▸ **Aim of the exercise**:
Exactly as given, repeat all of the entries.

##### Input material #####

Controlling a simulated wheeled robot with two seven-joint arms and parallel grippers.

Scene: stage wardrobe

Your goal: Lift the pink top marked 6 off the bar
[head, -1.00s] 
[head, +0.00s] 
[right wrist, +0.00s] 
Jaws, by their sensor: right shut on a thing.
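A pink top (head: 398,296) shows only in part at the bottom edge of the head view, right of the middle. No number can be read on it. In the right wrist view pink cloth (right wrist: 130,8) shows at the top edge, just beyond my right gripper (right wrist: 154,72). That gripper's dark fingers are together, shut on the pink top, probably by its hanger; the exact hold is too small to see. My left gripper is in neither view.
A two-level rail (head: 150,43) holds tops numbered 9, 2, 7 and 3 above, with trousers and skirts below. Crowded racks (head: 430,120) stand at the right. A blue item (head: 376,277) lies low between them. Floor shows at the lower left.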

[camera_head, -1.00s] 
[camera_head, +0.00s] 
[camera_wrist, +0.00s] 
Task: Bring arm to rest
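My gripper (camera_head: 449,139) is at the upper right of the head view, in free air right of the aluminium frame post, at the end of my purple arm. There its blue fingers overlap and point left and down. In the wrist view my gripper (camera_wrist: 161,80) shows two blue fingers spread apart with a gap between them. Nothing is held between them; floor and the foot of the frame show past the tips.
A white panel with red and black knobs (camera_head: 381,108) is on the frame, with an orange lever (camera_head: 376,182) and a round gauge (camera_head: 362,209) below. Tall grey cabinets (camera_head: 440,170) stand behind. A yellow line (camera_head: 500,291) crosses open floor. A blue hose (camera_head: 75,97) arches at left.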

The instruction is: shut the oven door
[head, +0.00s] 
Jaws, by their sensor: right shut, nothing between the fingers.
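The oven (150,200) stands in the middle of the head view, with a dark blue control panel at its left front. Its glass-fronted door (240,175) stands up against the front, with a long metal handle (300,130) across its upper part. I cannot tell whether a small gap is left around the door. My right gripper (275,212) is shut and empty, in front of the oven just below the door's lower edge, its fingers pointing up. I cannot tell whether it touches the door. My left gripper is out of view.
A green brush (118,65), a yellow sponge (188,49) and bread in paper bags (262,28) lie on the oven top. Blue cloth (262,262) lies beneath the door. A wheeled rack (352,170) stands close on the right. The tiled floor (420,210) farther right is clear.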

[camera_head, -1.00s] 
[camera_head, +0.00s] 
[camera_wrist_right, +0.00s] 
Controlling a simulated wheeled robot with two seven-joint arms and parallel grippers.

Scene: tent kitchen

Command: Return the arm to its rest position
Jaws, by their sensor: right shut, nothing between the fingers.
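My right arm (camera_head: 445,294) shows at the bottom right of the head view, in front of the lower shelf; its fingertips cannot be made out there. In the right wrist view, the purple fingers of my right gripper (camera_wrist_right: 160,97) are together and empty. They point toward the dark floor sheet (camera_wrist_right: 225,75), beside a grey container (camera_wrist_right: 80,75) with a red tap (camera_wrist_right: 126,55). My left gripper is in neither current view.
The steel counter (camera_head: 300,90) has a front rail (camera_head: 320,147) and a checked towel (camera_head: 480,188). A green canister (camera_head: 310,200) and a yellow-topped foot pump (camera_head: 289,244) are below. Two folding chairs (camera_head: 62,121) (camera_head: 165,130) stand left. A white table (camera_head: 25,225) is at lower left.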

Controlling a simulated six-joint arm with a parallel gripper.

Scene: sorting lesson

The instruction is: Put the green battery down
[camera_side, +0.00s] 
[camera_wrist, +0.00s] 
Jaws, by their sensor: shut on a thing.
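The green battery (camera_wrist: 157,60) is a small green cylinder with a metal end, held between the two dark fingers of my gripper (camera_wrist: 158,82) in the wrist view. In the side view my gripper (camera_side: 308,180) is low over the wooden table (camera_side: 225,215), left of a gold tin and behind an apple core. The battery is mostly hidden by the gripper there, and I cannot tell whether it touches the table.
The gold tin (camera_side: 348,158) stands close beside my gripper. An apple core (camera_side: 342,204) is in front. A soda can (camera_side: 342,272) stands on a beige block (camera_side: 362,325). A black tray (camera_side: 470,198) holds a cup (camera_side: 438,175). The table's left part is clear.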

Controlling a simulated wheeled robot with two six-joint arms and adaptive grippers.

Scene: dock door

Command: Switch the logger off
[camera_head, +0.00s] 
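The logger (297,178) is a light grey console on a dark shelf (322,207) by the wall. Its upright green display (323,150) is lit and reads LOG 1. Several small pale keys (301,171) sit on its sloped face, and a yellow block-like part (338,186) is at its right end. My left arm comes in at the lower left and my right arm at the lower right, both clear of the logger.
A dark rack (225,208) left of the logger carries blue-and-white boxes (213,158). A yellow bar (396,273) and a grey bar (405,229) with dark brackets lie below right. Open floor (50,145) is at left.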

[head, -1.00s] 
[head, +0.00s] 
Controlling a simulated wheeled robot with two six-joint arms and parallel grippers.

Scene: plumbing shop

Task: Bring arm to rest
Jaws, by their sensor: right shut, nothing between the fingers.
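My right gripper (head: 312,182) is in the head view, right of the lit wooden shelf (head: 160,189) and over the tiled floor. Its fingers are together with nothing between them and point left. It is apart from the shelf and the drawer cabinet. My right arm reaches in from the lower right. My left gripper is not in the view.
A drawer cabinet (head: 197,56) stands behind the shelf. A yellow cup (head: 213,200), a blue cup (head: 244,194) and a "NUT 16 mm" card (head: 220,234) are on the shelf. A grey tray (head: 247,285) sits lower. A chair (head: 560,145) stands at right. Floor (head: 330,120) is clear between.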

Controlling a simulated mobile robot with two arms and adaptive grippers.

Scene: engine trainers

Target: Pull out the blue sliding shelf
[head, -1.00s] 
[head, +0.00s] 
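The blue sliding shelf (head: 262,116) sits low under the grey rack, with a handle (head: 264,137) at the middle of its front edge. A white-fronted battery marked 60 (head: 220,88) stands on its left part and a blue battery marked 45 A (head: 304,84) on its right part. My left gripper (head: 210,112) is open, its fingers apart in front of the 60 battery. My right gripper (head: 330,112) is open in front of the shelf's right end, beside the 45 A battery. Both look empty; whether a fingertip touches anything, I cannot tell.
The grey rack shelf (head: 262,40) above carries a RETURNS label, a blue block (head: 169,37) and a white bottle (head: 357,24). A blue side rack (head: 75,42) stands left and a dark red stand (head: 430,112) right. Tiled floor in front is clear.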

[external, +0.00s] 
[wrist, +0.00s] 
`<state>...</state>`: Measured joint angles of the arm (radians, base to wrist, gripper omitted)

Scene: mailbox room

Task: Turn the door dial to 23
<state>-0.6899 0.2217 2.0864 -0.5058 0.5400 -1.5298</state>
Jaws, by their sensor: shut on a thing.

#####

▸ **Exercise result**:
Controlling a simulated wheeled robot with two seven-joint arms and parallel grippers.

Scene: stage wardrobe

Your goal: Lift the pink top marked 6 off the bar
[head, -1.00s] 
[head, +0.00s] 
[right wrist, +0.00s] 
Jaws, by their sensor: right shut on a thing.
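A pink top (head: 398,296) shows only in part at the bottom edge of the head view, right of the middle. No number can be read on it. In the right wrist view pink cloth (right wrist: 130,8) shows at the top edge, just beyond my right gripper (right wrist: 154,72). That gripper's dark fingers are together, shut on the pink top, probably by its hanger; the exact hold is too small to see. My left gripper is in neither view.
A two-level rail (head: 150,43) holds tops numbered 9, 2, 7 and 3 above, with trousers and skirts below. Crowded racks (head: 430,120) stand at the right. A blue item (head: 376,277) lies low between them. Floor shows at the lower left.

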[camera_head, -1.00s] 
[camera_head, +0.00s] 
[camera_wrist, +0.00s] 
Task: Bring arm to rest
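My gripper (camera_head: 449,139) is at the upper right of the head view, in free air right of the aluminium frame post, at the end of my purple arm. There its blue fingers overlap and point left and down. In the wrist view my gripper (camera_wrist: 161,80) shows two blue fingers spread apart with a gap between them. Nothing is held between them; floor and the foot of the frame show past the tips.
A white panel with red and black knobs (camera_head: 381,108) is on the frame, with an orange lever (camera_head: 376,182) and a round gauge (camera_head: 362,209) below. Tall grey cabinets (camera_head: 440,170) stand behind. A yellow line (camera_head: 500,291) crosses open floor. A blue hose (camera_head: 75,97) arches at left.

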The instruction is: shut the oven door
[head, +0.00s] 
Jaws, by their sensor: right shut, nothing between the fingers.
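The oven (150,200) stands in the middle of the head view, with a dark blue control panel at its left front. Its glass-fronted door (240,175) stands up against the front, with a long metal handle (300,130) across its upper part. I cannot tell whether a small gap is left around the door. My right gripper (275,212) is shut and empty, in front of the oven just below the door's lower edge, its fingers pointing up. I cannot tell whether it touches the door. My left gripper is out of view.
A green brush (118,65), a yellow sponge (188,49) and bread in paper bags (262,28) lie on the oven top. Blue cloth (262,262) lies beneath the door. A wheeled rack (352,170) stands close on the right. The tiled floor (420,210) farther right is clear.

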[camera_head, -1.00s] 
[camera_head, +0.00s] 
[camera_wrist_right, +0.00s] 
Controlling a simulated wheeled robot with two seven-joint arms and parallel grippers.

Scene: tent kitchen

Command: Return the arm to its rest position
Jaws, by their sensor: right shut, nothing between the fingers.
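My right arm (camera_head: 445,294) shows at the bottom right of the head view, in front of the lower shelf; its fingertips cannot be made out there. In the right wrist view, the purple fingers of my right gripper (camera_wrist_right: 160,97) are together and empty. They point toward the dark floor sheet (camera_wrist_right: 225,75), beside a grey container (camera_wrist_right: 80,75) with a red tap (camera_wrist_right: 126,55). My left gripper is in neither current view.
The steel counter (camera_head: 300,90) has a front rail (camera_head: 320,147) and a checked towel (camera_head: 480,188). A green canister (camera_head: 310,200) and a yellow-topped foot pump (camera_head: 289,244) are below. Two folding chairs (camera_head: 62,121) (camera_head: 165,130) stand left. A white table (camera_head: 25,225) is at lower left.

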Controlling a simulated six-joint arm with a parallel gripper.

Scene: sorting lesson

The instruction is: Put the green battery down
[camera_side, +0.00s] 
[camera_wrist, +0.00s] 
Jaws, by their sensor: shut on a thing.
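The green battery (camera_wrist: 157,60) is a small green cylinder with a metal end, held between the two dark fingers of my gripper (camera_wrist: 158,82) in the wrist view. In the side view my gripper (camera_side: 308,180) is low over the wooden table (camera_side: 225,215), left of a gold tin and behind an apple core. The battery is mostly hidden by the gripper there, and I cannot tell whether it touches the table.
The gold tin (camera_side: 348,158) stands close beside my gripper. An apple core (camera_side: 342,204) is in front. A soda can (camera_side: 342,272) stands on a beige block (camera_side: 362,325). A black tray (camera_side: 470,198) holds a cup (camera_side: 438,175). The table's left part is clear.

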Controlling a simulated wheeled robot with two six-joint arms and adaptive grippers.

Scene: dock door

Command: Switch the logger off
[camera_head, +0.00s] 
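The logger (297,178) is a light grey console on a dark shelf (322,207) by the wall. Its upright green display (323,150) is lit and reads LOG 1. Several small pale keys (301,171) sit on its sloped face, and a yellow block-like part (338,186) is at its right end. My left arm comes in at the lower left and my right arm at the lower right, both clear of the logger.
A dark rack (225,208) left of the logger carries blue-and-white boxes (213,158). A yellow bar (396,273) and a grey bar (405,229) with dark brackets lie below right. Open floor (50,145) is at left.

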[head, -1.00s] 
[head, +0.00s] 
Controlling a simulated wheeled robot with two six-joint arms and parallel grippers.

Scene: plumbing shop

Task: Bring arm to rest
Jaws, by their sensor: right shut, nothing between the fingers.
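My right gripper (head: 312,182) is in the head view, right of the lit wooden shelf (head: 160,189) and over the tiled floor. Its fingers are together with nothing between them and point left. It is apart from the shelf and the drawer cabinet. My right arm reaches in from the lower right. My left gripper is not in the view.
A drawer cabinet (head: 197,56) stands behind the shelf. A yellow cup (head: 213,200), a blue cup (head: 244,194) and a "NUT 16 mm" card (head: 220,234) are on the shelf. A grey tray (head: 247,285) sits lower. A chair (head: 560,145) stands at right. Floor (head: 330,120) is clear between.

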Controlling a simulated mobile robot with two arms and adaptive grippers.

Scene: engine trainers

Target: Pull out the blue sliding shelf
[head, -1.00s] 
[head, +0.00s] 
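The blue sliding shelf (head: 262,116) sits low under the grey rack, with a handle (head: 264,137) at the middle of its front edge. A white-fronted battery marked 60 (head: 220,88) stands on its left part and a blue battery marked 45 A (head: 304,84) on its right part. My left gripper (head: 210,112) is open, its fingers apart in front of the 60 battery. My right gripper (head: 330,112) is open in front of the shelf's right end, beside the 45 A battery. Both look empty; whether a fingertip touches anything, I cannot tell.
The grey rack shelf (head: 262,40) above carries a RETURNS label, a blue block (head: 169,37) and a white bottle (head: 357,24). A blue side rack (head: 75,42) stands left and a dark red stand (head: 430,112) right. Tiled floor in front is clear.

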[external, +0.00s] 
[wrist, +0.00s] 
`<state>...</state>`: Measured joint angles of the arm (radians, base to wrist, gripper omitted)

Scene: mailbox room

Task: Turn the door dial to 23
<state>-0.6899 0.2217 2.0864 -0.5058 0.5400 -1.5298</state>
Jaws, by their sensor: shut on a thing.

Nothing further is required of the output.